When my grandmother Rozalia Krzemienski stepped off the Majestic – the sister ship of the Titanic – and arrived in America in 1928, she was an immigrant with a third-grade education, $2 in her pocket and a dream to come to Detroit and start a new life.

Grandma Rozalia’s Polish passport

Like many immigrants, she did not appear to be a person who would make the New World a better place and she faced some ill will as she struggled to make a new life in the Motor City.

I’ve been thinking about her story this week as we celebrate National Migration Week and continue a heated national debate about immigration reform.

Through it all, I recall the words of Pope Francis, who said “each migrant has a name, a face and a story.”

Story is the key word.

An important part of my writing career, personally and professionally, has been covering the stories of people of different ethnic heritages who came to Michigan.

The “Making of Michigan” series

At the start of the new millennium, the Detroit News gave me six months to trace the journeys of three local families – one Italian, one African American and one Finnish – as they endured trials and triumphs after migrating here.
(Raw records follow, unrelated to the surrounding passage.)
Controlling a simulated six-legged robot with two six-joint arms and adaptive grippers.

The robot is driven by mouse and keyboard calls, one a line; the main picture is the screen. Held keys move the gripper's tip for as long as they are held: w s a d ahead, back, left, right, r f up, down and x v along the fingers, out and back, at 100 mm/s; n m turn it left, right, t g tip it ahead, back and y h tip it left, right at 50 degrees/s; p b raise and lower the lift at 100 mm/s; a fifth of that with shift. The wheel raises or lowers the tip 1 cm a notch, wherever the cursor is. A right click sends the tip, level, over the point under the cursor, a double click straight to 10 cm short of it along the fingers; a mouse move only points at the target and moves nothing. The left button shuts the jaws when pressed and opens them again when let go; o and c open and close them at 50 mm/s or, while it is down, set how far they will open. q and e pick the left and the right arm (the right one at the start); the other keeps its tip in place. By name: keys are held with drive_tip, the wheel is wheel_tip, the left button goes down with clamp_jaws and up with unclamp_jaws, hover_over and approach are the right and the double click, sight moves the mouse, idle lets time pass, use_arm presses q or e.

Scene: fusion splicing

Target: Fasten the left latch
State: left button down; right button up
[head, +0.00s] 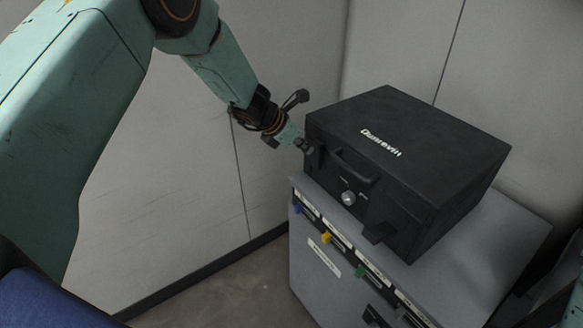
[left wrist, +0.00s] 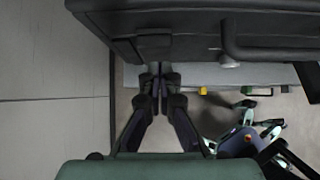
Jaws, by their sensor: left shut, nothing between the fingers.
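The black case (head: 400,135) stands shut on a grey cabinet, with its front facing lower left. Its left latch (head: 317,156) is at the left end of the front, partly behind my fingertips. The latch also shows in the left wrist view (left wrist: 154,42), just above the fingertips. My left gripper (head: 303,146) is shut and empty, with its tips at or very near the latch; I cannot tell whether they touch. The closed fingers show in the left wrist view (left wrist: 157,76). I cannot tell whether this latch is fastened. My right gripper is not in view.
The case front also has a handle (head: 354,166), a round silver lock (head: 348,198) and a right latch (head: 380,233) that juts outward. The cabinet top (head: 480,235) is bare to the right. Pale wall panels (head: 160,185) stand behind and to the left.

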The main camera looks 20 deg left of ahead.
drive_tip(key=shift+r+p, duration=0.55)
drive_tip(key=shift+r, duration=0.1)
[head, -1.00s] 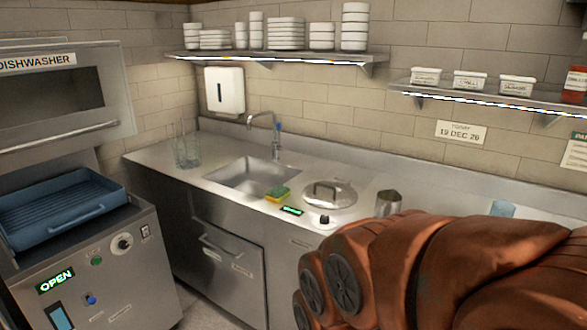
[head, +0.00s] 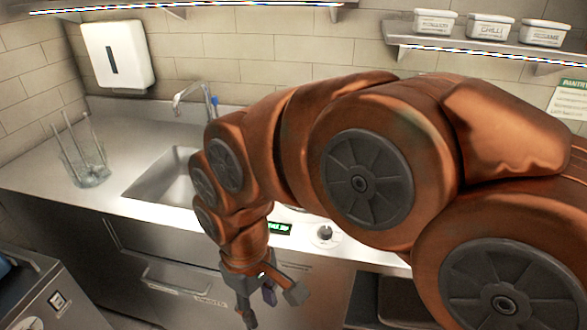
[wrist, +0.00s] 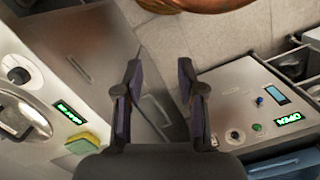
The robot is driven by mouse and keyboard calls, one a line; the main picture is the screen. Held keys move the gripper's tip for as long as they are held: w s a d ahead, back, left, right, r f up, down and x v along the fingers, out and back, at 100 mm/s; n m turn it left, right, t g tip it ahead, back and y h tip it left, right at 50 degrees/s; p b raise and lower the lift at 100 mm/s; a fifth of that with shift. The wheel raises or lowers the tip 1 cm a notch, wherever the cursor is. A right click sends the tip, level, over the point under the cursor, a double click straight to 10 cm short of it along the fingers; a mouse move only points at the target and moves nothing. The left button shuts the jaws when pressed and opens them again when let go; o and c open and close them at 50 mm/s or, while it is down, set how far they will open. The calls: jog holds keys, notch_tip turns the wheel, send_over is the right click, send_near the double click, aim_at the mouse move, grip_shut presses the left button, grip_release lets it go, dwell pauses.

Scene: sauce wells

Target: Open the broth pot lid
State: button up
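The broth pot lid (wrist: 14,122), a round metal lid with a bar handle, shows cut off at the left edge of the wrist view. It lies at the counter, beside a black knob and a green-lit display. In the head view my arm hides nearly all of it. My gripper (head: 271,302) points down in front of the counter's front face, apart from the lid. In the wrist view the gripper (wrist: 159,78) has its two dark fingers spread with nothing between them.
A yellow-green sponge (wrist: 82,143) lies by the display. The sink (head: 165,182) and a glass container (head: 84,165) are to the left on the counter. The dishwasher panel (wrist: 255,105) faces the gripper's right side. A shelf with labelled tubs (head: 490,27) hangs above.

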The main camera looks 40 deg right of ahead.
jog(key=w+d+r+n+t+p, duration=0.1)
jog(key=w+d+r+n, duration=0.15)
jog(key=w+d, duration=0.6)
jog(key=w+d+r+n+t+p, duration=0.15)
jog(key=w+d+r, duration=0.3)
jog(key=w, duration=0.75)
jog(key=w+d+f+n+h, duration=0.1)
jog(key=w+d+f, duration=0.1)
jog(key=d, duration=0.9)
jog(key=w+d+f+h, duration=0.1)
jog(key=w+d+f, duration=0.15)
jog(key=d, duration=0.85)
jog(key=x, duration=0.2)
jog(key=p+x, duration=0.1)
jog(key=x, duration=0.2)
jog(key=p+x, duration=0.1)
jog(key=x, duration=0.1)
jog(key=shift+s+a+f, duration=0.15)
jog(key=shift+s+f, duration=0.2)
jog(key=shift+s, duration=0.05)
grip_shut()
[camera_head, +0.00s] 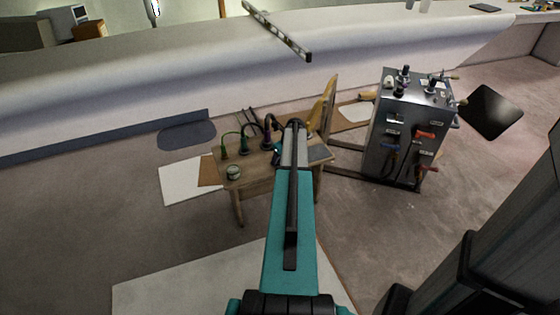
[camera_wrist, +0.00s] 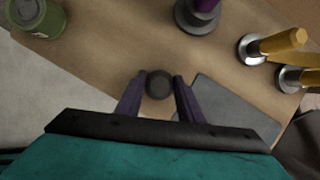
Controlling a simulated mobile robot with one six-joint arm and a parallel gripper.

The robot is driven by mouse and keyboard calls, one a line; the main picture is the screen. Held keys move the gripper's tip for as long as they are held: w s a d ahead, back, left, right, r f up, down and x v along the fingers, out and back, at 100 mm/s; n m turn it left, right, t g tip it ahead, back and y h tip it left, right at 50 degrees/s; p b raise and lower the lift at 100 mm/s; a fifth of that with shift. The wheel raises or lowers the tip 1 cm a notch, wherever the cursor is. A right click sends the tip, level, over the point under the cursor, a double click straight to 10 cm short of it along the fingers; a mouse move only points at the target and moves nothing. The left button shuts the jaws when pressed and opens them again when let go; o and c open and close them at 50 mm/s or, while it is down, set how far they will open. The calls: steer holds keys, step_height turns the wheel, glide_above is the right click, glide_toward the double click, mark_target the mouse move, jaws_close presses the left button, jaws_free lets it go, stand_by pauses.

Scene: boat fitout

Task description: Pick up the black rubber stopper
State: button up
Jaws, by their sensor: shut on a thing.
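The black rubber stopper (camera_wrist: 159,84) shows in the wrist view as a small dark round piece between the fingertips of my gripper (camera_wrist: 158,90). The two purple fingers touch it from both sides, and the gripper is shut on it. The wooden bench (camera_wrist: 125,55) is beneath it; I cannot tell whether the stopper still touches the top. In the head view my arm covers the stopper, and the fingers are hidden at the right part of the small wooden bench (camera_head: 250,182).
A green tin (camera_wrist: 36,17) stands at the bench's left edge. A purple-handled tool (camera_wrist: 197,15) and yellow-handled tools (camera_wrist: 272,43) stand close by. A dark grey flat plate (camera_wrist: 232,108) lies beside the gripper. A grey cabinet (camera_head: 395,130) stands to the right.

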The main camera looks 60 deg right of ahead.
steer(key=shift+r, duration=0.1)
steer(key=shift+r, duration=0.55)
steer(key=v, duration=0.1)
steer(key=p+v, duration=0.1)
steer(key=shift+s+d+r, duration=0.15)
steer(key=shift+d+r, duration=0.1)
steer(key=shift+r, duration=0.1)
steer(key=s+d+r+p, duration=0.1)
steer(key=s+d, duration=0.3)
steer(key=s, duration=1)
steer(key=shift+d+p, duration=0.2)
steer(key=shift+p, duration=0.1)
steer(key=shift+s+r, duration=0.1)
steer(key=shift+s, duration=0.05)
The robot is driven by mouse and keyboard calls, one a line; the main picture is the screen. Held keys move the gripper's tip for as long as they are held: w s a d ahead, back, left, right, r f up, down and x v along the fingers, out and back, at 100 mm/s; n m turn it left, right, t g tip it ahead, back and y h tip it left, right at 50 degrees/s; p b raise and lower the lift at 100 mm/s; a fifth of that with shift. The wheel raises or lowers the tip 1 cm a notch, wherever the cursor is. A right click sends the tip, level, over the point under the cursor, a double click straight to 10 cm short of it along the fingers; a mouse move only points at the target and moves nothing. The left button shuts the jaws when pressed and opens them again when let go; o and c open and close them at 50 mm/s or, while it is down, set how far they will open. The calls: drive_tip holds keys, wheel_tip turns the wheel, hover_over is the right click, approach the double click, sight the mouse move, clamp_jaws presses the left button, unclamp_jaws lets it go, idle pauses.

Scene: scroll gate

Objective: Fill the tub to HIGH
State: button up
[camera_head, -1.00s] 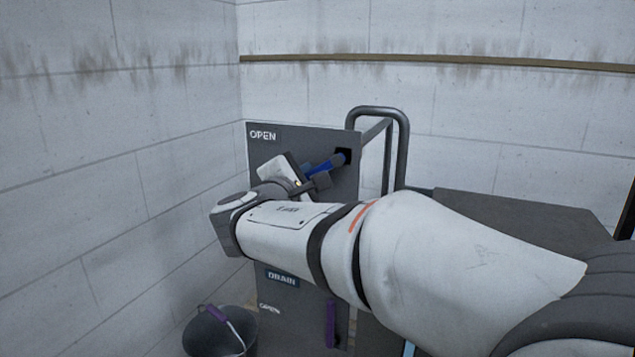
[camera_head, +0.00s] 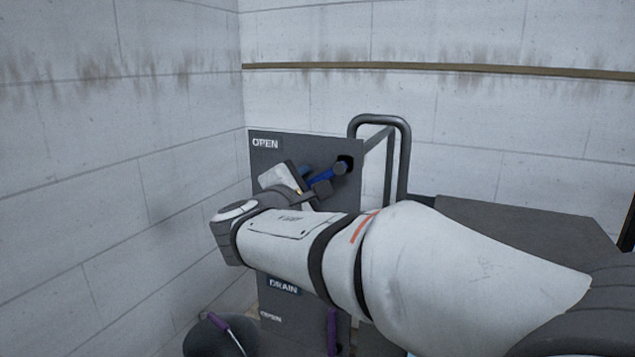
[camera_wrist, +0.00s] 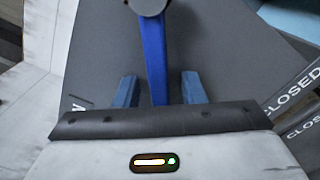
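A blue lever (camera_head: 320,181) sits on the upper part of a dark grey panel (camera_head: 265,160) and points down and left from its round hub. In the wrist view the lever (camera_wrist: 155,62) runs from the hub at the top down between my two fingers. My gripper (camera_wrist: 162,90) is open around it, with a gap on each side. In the head view my gripper (camera_head: 310,187) is at the lever, partly hidden by my arm. A purple lever (camera_head: 332,332) hangs low on the panel near the DRAIN label (camera_head: 284,286). The tub's water and any HIGH mark cannot be made out.
An OPEN label (camera_head: 265,144) is at the panel's upper left. CLOSED labels (camera_wrist: 293,92) show in the wrist view. A dark bucket (camera_head: 205,338) stands at lower left. A grey pipe frame (camera_head: 403,160) rises behind the panel. Block walls close off left and back.

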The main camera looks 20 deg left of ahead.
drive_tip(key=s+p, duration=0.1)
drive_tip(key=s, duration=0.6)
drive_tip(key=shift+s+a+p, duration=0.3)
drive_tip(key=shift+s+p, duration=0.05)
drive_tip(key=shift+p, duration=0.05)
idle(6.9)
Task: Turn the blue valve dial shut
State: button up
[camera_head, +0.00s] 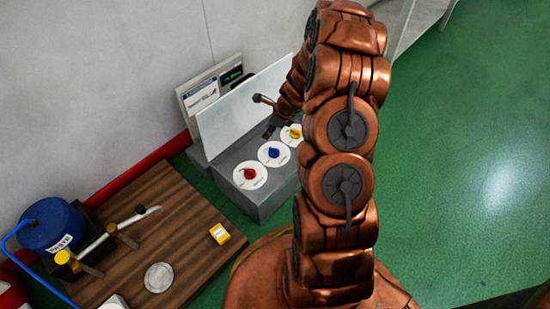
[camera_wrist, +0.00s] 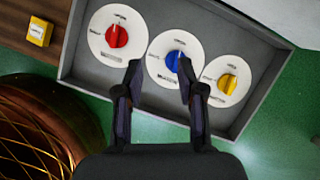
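The blue valve dial (camera_head: 273,153) is the middle of three dials on a grey box. It has a blue knob on a white round plate. In the wrist view the blue dial (camera_wrist: 173,61) shows between my two fingers, closer to the right fingertip, which overlaps its edge. My gripper (camera_wrist: 160,66) is open, with its fingers apart. I cannot tell how far the fingertips are above the plate, or whether one touches the knob. In the head view my arm hides most of the gripper.
The red dial (camera_wrist: 117,36) and yellow dial (camera_wrist: 228,84) sit on either side. A light panel (camera_head: 240,105) stands behind the box (camera_head: 262,202). A wooden board (camera_head: 190,245) holds a yellow block (camera_head: 220,233) and a blue container (camera_head: 52,226). Green floor (camera_head: 470,120) is open at right.

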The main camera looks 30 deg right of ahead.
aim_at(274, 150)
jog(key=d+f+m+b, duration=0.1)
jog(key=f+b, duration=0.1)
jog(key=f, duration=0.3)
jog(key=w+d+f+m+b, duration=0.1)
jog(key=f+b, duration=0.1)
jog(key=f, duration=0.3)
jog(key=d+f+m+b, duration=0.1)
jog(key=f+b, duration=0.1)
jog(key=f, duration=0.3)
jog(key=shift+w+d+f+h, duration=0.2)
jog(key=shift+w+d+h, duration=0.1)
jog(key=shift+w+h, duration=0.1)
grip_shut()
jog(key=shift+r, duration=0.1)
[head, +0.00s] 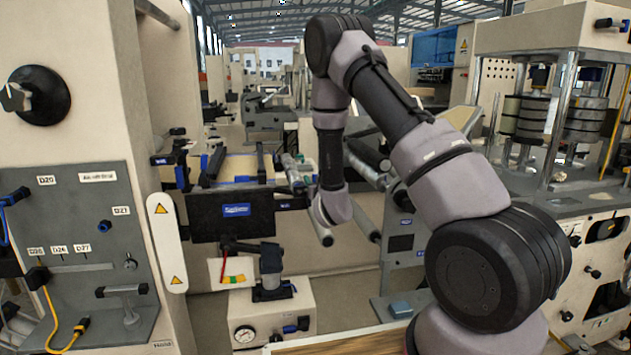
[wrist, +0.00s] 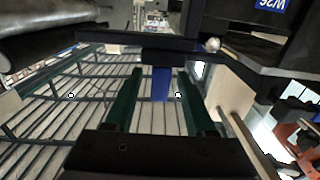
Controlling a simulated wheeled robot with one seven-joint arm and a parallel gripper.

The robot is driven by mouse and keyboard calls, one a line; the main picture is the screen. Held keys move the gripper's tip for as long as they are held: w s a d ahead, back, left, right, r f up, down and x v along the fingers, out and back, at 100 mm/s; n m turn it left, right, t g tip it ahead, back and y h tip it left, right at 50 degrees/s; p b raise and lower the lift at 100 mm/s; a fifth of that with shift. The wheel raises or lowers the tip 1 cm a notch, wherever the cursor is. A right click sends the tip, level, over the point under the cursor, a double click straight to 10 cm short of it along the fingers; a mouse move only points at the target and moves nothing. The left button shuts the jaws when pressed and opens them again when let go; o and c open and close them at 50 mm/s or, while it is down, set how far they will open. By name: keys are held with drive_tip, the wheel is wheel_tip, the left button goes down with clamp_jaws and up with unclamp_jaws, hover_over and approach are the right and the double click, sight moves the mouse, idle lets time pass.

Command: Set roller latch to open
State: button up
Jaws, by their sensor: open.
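My gripper (wrist: 160,73) is open in the wrist view, with its two dark green fingers apart. A small blue tab (wrist: 161,84) hangs below a dark bar and lies between the fingertips in the picture. It looks like a latch handle, but I cannot tell whether the fingers touch it. In the head view my arm reaches forward, its wrist just right of a black panel (head: 222,226) with a blue label. The fingers are not clear there. A blue-ended dark handle (head: 292,205) sits between panel and wrist. I cannot tell the latch's setting.
Silver rollers (head: 362,217) and a dark roller (head: 367,155) stand close right of my wrist. Below the panel is a cream box with a gauge (head: 245,334). A grey control plate (head: 85,250) is at left. In the wrist view a dark roller (wrist: 55,38) is at upper left.

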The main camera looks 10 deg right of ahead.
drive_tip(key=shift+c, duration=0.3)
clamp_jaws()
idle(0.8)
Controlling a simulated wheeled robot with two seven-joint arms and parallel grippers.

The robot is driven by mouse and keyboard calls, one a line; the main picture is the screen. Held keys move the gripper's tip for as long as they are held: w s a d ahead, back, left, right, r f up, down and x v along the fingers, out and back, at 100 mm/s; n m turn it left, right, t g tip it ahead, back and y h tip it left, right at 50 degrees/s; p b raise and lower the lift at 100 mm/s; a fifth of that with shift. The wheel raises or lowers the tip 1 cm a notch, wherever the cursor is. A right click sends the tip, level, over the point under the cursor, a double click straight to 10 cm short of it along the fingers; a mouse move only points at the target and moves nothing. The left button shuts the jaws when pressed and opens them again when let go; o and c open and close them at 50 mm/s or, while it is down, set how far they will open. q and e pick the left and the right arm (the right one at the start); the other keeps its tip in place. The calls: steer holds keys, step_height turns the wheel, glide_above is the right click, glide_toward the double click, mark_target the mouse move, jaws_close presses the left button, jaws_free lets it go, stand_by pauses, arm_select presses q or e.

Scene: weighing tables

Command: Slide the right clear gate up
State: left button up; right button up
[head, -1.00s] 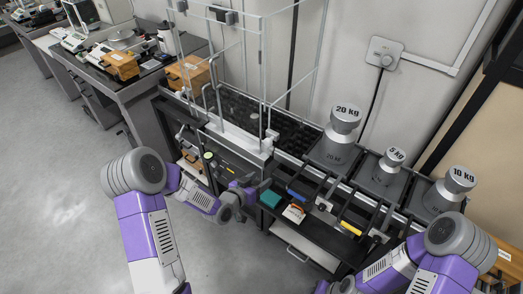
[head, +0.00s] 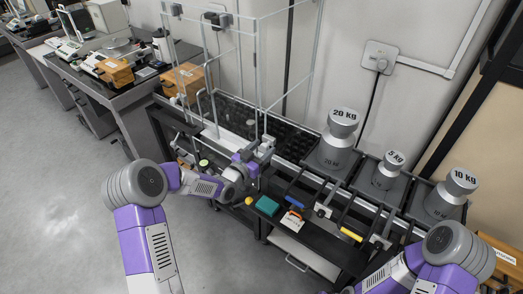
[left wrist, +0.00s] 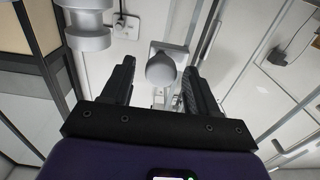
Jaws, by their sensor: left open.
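The clear weighing case (head: 236,75) stands on the long bench, framed by thin pale bars. Its right clear gate (head: 287,62) is see-through, so its edges and height are hard to tell. My left gripper (head: 265,147) is at the case's lower front right corner and partly covers it. In the left wrist view, my left gripper (left wrist: 158,68) is open. A rounded grey knob (left wrist: 160,70) shows between its fingers, with no clear contact. I cannot tell for sure whether it belongs to the gate. My right arm shows at lower right, but its gripper does not.
Weights marked 20 kg (head: 337,140), 5 kg (head: 388,170) and 10 kg (head: 446,194) stand right of the case. A black shelf in front holds a teal block (head: 267,206) and several small tools. A wooden box (head: 188,80) stands left. Floor at left is clear.

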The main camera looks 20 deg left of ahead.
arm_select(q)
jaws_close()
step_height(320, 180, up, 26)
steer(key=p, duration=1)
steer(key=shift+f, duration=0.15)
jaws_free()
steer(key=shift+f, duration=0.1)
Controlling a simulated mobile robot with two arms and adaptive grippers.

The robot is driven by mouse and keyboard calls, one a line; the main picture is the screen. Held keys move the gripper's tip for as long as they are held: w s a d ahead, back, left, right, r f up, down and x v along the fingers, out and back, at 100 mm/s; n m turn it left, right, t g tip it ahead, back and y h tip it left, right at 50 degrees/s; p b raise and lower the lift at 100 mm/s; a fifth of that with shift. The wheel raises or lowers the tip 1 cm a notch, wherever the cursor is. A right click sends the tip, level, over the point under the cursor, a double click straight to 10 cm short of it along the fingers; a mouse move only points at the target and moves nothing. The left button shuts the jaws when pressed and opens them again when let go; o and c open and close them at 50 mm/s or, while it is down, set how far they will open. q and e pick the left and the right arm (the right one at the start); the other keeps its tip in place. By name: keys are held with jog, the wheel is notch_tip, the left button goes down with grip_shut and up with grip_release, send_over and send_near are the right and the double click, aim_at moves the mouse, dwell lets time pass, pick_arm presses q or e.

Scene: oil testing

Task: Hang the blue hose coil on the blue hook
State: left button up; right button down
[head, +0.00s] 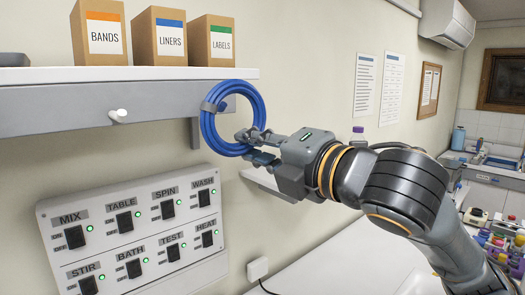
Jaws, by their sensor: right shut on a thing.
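The blue hose coil (207,133) is an upright ring of several loops with a grey band at its upper left. It is in front of the right end of the shelf's grey rail. My right gripper (252,146) is shut on the coil's lower right side. I cannot make out a blue hook; it may be hidden behind the coil or blend with it. I cannot tell whether the coil touches the rail or a hook. My left gripper is not in view.
A white peg (118,115) sticks out of the rail (60,108), left of the coil. Boxes marked BANDS (104,38), LINERS (171,38) and LABELS (221,43) stand on the shelf above. A switch panel (140,232) is below. Bare wall shows right of the coil.

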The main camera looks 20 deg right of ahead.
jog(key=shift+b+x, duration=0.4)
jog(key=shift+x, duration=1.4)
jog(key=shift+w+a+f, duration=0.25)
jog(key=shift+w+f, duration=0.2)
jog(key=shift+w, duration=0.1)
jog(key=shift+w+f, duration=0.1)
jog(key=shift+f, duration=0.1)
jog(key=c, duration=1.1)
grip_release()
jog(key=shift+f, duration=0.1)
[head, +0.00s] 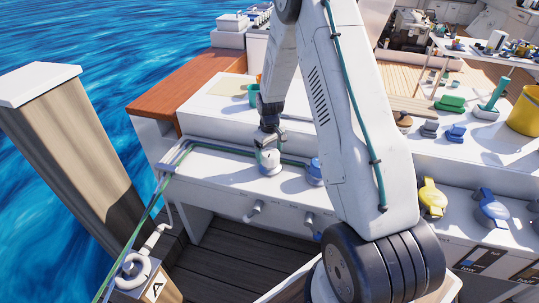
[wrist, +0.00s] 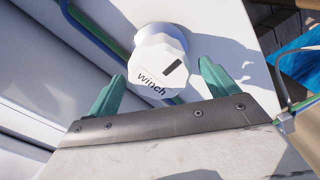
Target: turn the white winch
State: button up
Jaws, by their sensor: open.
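The white winch (wrist: 158,60) is a faceted white knob with a dark slot and the word "winch" on its face. In the head view it stands on the white ledge (head: 220,168), and its white body (head: 269,167) shows just below my gripper (head: 268,146). In the wrist view my gripper (wrist: 162,78) is open, with one green finger to the left of the knob and one to the right. Gaps show between the fingers and the knob, so I see no contact. The fingers are small and partly unclear in the head view.
A blue knob (head: 315,171) stands close right of the winch, partly behind my arm. A green hose (head: 185,148) runs along the ledge. Below are white knobs (head: 256,208) on the front panel. A wooden post (head: 75,150) stands at left; yellow (head: 431,196) and blue valves (head: 491,209) are at right.

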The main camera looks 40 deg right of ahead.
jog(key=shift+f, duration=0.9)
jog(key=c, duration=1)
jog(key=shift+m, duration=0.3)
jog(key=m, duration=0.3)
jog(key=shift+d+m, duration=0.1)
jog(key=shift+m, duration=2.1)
I interviewed more than 40 family members for that assignment and pored through historic records, personal journals, videotapes and photo albums to assemble a series of portraits stretching back four to six generations.

More recently, I have been documenting my own family’s journey and retracing the steps of my four grandparents who came to Detroit from Poland nearly a century ago.

While every nation has a right and an obligation to regulate its borders and manage its immigration policies, it is important to reflect on our own migrant history and take a thoughtful look at how our own families grew, flourished and bore fruit. It didn’t happen all at once.

My own family history is dotted with people who came to the U.S. and ended up on welfare and unemployment. My husband’s grandfather came to America to dodge the draft in Germany. But most of my family’s story is populated with gritty, determined people whohh succeeded or have set the stage for the success of others, thanks to being accepted as neighbors and members of a new community.

IMG_0822My grandmother spent 60 years serving drinks to autoworkers in Detroit, but in reality, she was cultivating a new way of living for generations to come.

She always referred to her workplace, the Rose Café, as a “beer garden,” a kind of Motor City Eden. In her off hours, she tended the 50 rosebushes in her backyard. When I drive by her old house on St. Lawrence in the summer, I can still see them flourishing.

My mother dreamed of having a dozen “Roses,” girls that she could name after her immigrant mother. Two of us have Rose as a middle name and so does my granddaughter Eleanor. I think of that as an immigrant bouquet for our country.

My immigrant grandmother Rozalia at age 26

My grandmother’s extended family is also flourishing as a result of her influence, work ethic and support.

One great-grandchild is in training for a spot on the 2020 U.S. Olympic rowing team. Another is a noted nephrologist, while another is a Harvard graduate who spent months after 9-11 counseling people on a suicide hotline in New York City. One great-grandson is a devoted father who recently returned to work in Detroit and is now part of its renaissance. Yet another is a songwriter and talented musician.

Who could have predicted that kind of legacy from someone who traveled in steerage on the Majestic?

The theme of National Migration Week is “Many Journeys, One Family.” It’s a good time to take the long view and reflect on our collective story.